§ **Task brief**:
Return the lines from the line containing "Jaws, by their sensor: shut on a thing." through the line containing "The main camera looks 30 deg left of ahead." exactly. No other line should appear in the answer.

§ **Data block**:
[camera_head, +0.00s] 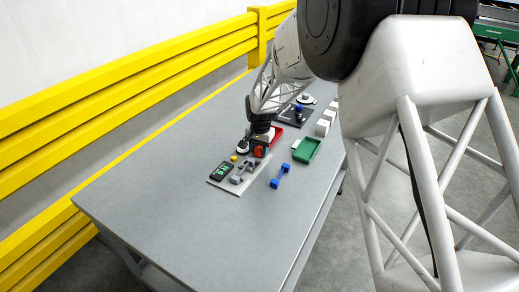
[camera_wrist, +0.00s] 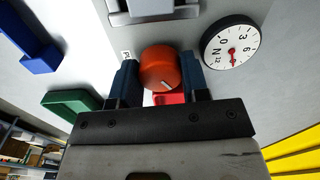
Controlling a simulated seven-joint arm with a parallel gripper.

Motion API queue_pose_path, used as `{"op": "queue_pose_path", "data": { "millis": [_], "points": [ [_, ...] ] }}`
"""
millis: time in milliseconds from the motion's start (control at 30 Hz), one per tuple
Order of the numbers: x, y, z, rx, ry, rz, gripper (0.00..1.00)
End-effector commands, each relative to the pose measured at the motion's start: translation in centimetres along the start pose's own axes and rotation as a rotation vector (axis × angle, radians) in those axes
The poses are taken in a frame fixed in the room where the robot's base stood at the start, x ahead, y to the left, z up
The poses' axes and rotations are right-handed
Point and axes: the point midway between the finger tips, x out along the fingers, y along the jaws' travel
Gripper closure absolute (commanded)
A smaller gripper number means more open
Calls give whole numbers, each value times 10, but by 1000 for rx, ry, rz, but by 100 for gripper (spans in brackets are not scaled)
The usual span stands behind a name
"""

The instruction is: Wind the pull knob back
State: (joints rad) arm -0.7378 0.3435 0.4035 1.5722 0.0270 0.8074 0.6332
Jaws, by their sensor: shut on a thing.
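My gripper (camera_wrist: 160,85) is shut on the knob, with one dark blue finger on each side. A white dial (camera_wrist: 228,47) with a red needle stands to the right of the knob in the wrist view. The knob's far side is hidden.
A grey bracket (camera_wrist: 152,8) is close beyond the knob. The table's front (camera_head: 190,240) is clear.

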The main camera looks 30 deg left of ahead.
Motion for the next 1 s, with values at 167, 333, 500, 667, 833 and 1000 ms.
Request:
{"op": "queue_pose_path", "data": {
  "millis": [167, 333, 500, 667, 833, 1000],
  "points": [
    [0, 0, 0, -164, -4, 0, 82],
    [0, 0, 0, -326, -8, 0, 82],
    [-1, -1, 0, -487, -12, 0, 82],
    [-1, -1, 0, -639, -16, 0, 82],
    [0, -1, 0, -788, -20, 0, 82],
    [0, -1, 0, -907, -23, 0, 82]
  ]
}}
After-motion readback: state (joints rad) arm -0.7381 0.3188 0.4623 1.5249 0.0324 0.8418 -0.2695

§ **Task response**:
Jaws, by their sensor: shut on a thing.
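My gripper (camera_wrist: 160,85) is shut on the knob, with one dark blue finger on each side. A white dial (camera_wrist: 228,47) with a red needle stands to the right of the knob in the wrist view. The knob's far side is hidden.
A grey bracket (camera_wrist: 152,8) is close beyond the knob. The table's front (camera_head: 190,240) is clear.

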The main camera looks 30 deg left of ahead.

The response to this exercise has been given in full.